Data shown –
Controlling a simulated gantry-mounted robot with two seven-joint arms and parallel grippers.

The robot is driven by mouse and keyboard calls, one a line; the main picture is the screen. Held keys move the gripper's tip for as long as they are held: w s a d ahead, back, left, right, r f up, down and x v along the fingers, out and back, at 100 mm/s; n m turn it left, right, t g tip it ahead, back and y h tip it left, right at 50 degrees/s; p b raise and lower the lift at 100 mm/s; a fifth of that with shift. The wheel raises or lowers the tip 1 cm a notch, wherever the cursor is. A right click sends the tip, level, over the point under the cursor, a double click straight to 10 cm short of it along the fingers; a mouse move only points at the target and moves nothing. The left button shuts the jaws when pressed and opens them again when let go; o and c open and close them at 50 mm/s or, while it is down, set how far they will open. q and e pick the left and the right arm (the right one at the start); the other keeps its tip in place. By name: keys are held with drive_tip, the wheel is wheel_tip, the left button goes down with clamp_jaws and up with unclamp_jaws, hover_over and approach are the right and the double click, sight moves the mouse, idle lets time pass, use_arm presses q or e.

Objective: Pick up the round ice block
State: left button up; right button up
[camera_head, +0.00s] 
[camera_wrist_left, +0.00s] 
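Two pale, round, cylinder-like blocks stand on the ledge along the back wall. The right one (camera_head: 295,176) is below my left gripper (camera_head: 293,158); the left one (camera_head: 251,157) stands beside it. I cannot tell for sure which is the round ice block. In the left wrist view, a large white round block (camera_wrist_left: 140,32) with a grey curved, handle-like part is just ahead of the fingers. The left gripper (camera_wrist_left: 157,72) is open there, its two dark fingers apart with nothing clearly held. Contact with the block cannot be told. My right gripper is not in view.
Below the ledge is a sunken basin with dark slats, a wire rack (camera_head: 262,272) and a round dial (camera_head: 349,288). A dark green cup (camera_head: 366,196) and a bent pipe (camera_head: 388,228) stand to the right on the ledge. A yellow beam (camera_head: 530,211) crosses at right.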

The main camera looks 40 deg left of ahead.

Your task – Repeat the material above in full, keeping every word.

Exercise solution –
Controlling a simulated gantry-mounted robot with two seven-joint arms and parallel grippers.

The robot is driven by mouse and keyboard calls, one a line; the main picture is the screen. Held keys move the gripper's tip for as long as they are held: w s a d ahead, back, left, right, r f up, down and x v along the fingers, out and back, at 100 mm/s; n m turn it left, right, t g tip it ahead, back and y h tip it left, right at 50 degrees/s; p b raise and lower the lift at 100 mm/s; a fifth of that with shift. The wheel raises or lowers the tip 1 cm a notch, wherever the cursor is. A right click sends the tip, level, over the point under the cursor, a double click straight to 10 cm short of it along the fingers; a mouse move only points at the target and moves nothing. The left button shuts the jaws when pressed and opens them again when let go; o and c open and close them at 50 mm/s or, while it is down, set how far they will open. q and e pick the left and the right arm (the right one at the start); the other keeps its tip in place. By name: keys are held with drive_tip, the wheel is wheel_tip, the left button goes down with clamp_jaws and up with unclamp_jaws, hover_over and approach are the right and the double click, sight moves the mouse, idle lets time pass, use_arm presses q or e.

Objective: Pick up the round ice block
State: left button up; right button up
[camera_head, +0.00s] 
[camera_wrist_left, +0.00s] 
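Two pale, round, cylinder-like blocks stand on the ledge along the back wall. The right one (camera_head: 295,176) is below my left gripper (camera_head: 293,158); the left one (camera_head: 251,157) stands beside it. I cannot tell for sure which is the round ice block. In the left wrist view, a large white round block (camera_wrist_left: 140,32) with a grey curved, handle-like part is just ahead of the fingers. The left gripper (camera_wrist_left: 157,72) is open there, its two dark fingers apart with nothing clearly held. Contact with the block cannot be told. My right gripper is not in view.
Below the ledge is a sunken basin with dark slats, a wire rack (camera_head: 262,272) and a round dial (camera_head: 349,288). A dark green cup (camera_head: 366,196) and a bent pipe (camera_head: 388,228) stand to the right on the ledge. A yellow beam (camera_head: 530,211) crosses at right.

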The main camera looks 40 deg left of ahead.

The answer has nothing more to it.